Enfin, les acteurs sont multiples et leur positionnement peut fluctuer dans le temps (Gauchon, 2012). Mais indépendamment de cette évolution possible, ils demeurent caractérisés par la proximité et la coprésence. Callon et al. (2001, p. 49) considèrent la controverse comme un activateur démocratique (« un enrichissement de la démocratie »), tout en dénonçant le poids des experts et des élus. Elle reformule les problèmes, permet l’exploration de nouvelles voies (Callon et al., 2001, p. 49) et conduit à remettre en cause aussi bien les experts (censés trancher la controverse, mais ils peuvent au contraire l’alimenter) que la démocratie délégative. Elle oblige à reposer le problème autrement et à améliorer le système : dans le cas présent, il s’agit d’inventer une forme de cohabitation avec les vautours au titre des services qu’ils rendent au système pastoral. Pour Callon et al. (2001, p. 58), « la redéfinition des identités ouvre la voie à des compromis et à des alliances qui seraient inimaginables sans l’existence des controverses », elles ont donc un effet bénéfique.

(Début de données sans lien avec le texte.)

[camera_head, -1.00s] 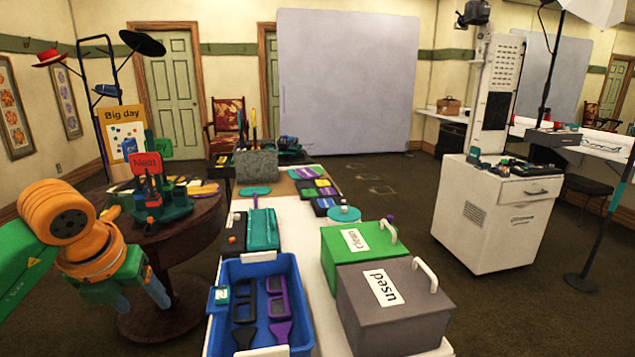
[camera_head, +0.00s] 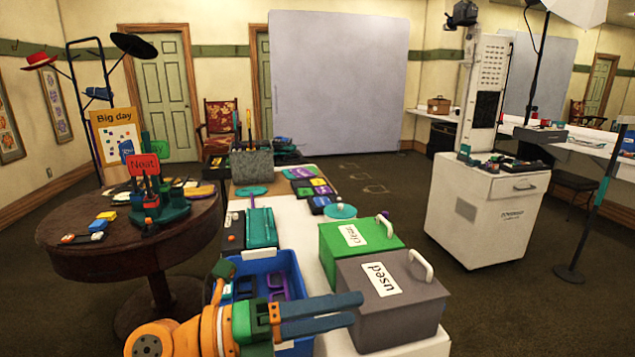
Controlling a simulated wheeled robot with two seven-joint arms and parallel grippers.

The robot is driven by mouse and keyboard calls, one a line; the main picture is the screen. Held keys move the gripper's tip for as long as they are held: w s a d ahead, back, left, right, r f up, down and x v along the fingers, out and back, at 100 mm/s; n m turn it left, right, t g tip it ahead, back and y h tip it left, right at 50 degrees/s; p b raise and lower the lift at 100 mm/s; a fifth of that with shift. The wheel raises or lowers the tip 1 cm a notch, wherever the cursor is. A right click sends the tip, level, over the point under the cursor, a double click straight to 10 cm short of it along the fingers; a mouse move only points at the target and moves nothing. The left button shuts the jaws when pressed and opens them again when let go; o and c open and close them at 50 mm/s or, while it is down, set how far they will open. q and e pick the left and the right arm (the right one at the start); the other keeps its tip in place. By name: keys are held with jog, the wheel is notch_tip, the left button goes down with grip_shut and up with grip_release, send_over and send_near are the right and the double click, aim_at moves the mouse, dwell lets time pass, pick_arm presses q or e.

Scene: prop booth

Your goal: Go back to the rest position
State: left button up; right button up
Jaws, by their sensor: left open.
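My left gripper (camera_head: 354,310) is in the low middle of the head view, at the end of an orange and green arm that comes in from the lower left. Its two grey-blue fingers point right, with a narrow gap between them and nothing seen held. It appears over the front part of the blue bin (camera_head: 293,263) and in front of the grey box marked "used" (camera_head: 405,318). It hides much of the bin's front and contents. Whether the fingers touch the box cannot be told. My right gripper is not in view.
A green box marked "clean" (camera_head: 327,250) stands behind the grey box on the white table (camera_head: 302,236). A round wooden table (camera_head: 75,256) with signs and props is at left. A white cabinet (camera_head: 470,222) stands at right. Dark floor (camera_head: 395,190) between is open.

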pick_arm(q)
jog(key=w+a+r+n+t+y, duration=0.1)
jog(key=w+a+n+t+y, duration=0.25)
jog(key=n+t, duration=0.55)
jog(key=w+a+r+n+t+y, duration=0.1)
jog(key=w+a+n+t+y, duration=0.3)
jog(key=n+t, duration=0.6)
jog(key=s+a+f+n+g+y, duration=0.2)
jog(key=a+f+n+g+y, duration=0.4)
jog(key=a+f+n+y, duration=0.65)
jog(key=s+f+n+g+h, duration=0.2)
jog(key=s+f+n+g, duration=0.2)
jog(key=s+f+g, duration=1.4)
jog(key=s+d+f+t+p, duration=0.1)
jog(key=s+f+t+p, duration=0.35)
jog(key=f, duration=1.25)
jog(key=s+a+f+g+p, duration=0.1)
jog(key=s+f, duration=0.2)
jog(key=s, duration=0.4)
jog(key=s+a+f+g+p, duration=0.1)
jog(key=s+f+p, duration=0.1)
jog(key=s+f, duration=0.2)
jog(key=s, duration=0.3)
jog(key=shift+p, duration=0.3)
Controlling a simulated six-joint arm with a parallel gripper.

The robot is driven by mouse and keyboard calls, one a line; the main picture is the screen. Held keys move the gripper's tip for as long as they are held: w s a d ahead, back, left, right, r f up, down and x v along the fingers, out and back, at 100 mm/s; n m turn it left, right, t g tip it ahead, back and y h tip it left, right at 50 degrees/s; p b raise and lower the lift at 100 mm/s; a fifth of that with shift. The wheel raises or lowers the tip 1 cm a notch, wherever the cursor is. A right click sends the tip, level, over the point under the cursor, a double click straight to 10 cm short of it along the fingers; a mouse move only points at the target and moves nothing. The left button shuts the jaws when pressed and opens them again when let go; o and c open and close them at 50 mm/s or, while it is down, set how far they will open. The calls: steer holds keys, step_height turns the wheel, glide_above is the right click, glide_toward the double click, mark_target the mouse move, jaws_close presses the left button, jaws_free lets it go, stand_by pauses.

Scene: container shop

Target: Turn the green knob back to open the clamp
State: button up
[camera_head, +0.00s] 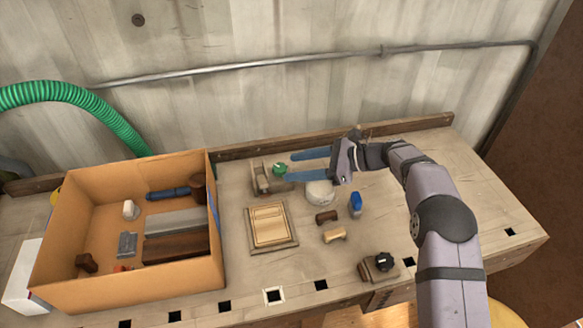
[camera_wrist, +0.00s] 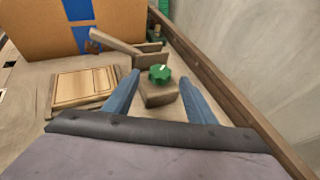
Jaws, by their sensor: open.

Des réintroductions et des placettes : stratégies pour la mise en œuvre d’un dispositif spatial
Après avoir disparu dans les années 1930, des vautours fauves sont réintroduits en 1981 autour du ravin de Cassagnes (Fig. 4), sous l’impulsion du Fonds d’intervention pour les rapaces (FIR), aujourd’hui LPO Grands Causses (LPOGC), soutenu par le Parc national des Cévennes. Ces programmes ont par la suite inspiré des naturalistes de la région des Baronnies provençales qui ont initié leur propre projet de réintroduction de vautours fauves en 1987. En partenariat avec les acteurs locaux, l’association Vautours en Baronnies a œuvré pour mener à bien le travail de communication et d’information, notamment auprès des éleveurs. Certains se rappellent : « Ils ont toujours été assez proches des éleveurs, et ils ont eu raison », « Vautours en Baronnies ils ont fait un sacré boulot de sensibilisation etc., auprès des éleveurs ; ils font l’équarrissage, donc ils sont en lien avec tout le monde » (entretiens avec deux éleveurs des Baronnies).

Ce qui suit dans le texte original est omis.